ORSK, Russia (Reuters) – Russia and Kazakhstan ordered more than 100,000 people to evacuate after rapidly melting snow swelled mighty rivers beyond breaking point, causing the area’s worst flooding in at least 70 years.
The deluge of melt water engulfed dozens of settlements in the Ural Mountains, Siberia and areas of Kazakhstan near rivers such as the Ural and Tobol, which local officials said rose meters within hours to levels highest ever recorded.
The Ural River, Europe’s third longest that flows through Russia and Kazakhstan into the Caspian, broke through a dam on Friday, flooding the town of Orsk, just south of the Ural Mountains.
Downstream, water levels in Orenburg, a city of about 550,000 people, rose toward the critical level of 9.3 meters as sirens warned that major flooding was imminent. The water level is currently 9.14 meters.
Sirens in Kurgan, a city on the Tobol River, a tributary of the Irtysh, warned the population to evacuate immediately. A state of emergency was also declared in Tyumen, a major oil-producing region in Western Siberia, the world’s largest hydrocarbon basin.
“Difficult days are still ahead of the Kurgan and Tyumen regions,” Kremlin spokesman Dmitry Peskov told reporters. “There’s a lot of water coming in.”
President Vladimir Putin spoke with President Kassym-Jomart Tokayev about Kazakhstan, where more than 86,000 people have been evacuated due to floods. Tokayev said the flood was probably the worst in 80 years.
The most severely affected areas are the regions of Atyrau, Aktobe, Akmola, Kostanai, East Kazakhstan, North Kazakhstan and Pavlodar, most of which border Russia and are crossed by rivers originating in Russia such as the Ural and Tobol.
In Russia, anger erupted in Orsk as at least 100 Russians begged the Kremlin chief for help and shouted “shame on you” at local officials who they said had done too little.
The Kremlin said Putin was constantly updated on the situation but that he had no immediate plans to visit the flood zone as local and emergency officials were doing their best to cope with the deluge.
EVACUATE NOW
In Kurgan, a region with around 800,000 residents, drone footage showed traditional wooden Russian houses and the golden kupolas of Russian Orthodox churches stranded in a vast expanse of water.
In Orenburg, a city of more than half a million people, residents rowed the streets as if they were rivers. Dams and embankments were strengthened as the Ural River reached a height of almost 10 meters.
Russian officials said some people ignored requests to evacuate. Kurgan Governor Vadim Shumkov urged residents to take the warnings seriously.
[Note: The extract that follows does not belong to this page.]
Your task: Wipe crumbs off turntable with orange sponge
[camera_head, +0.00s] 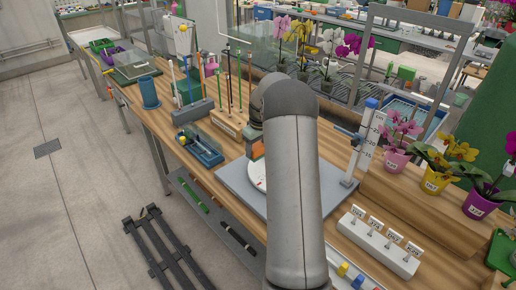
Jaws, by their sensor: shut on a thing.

“We understand you very well: it is difficult to leave your belongings and move somewhere at the request of local authorities,” Shumkov said.
“It’s better to laugh together at the hydrologists later and praise God for the miracle of our common salvation. But let’s do it alive.”
In Kurgan, water levels in the Tobol are rising and Russia has said 19,000 people are at risk in the region.
Rising waters were also predicted in the Ishim River in Siberia, also a tributary of the Irtysh, which together with its parent, the Ob, forms the seventh longest river system in the world.
It was not immediately clear why this year’s floods were so severe, given that snowmelt is an annual event in Russia. Scientists say climate change has made floods more frequent around the world.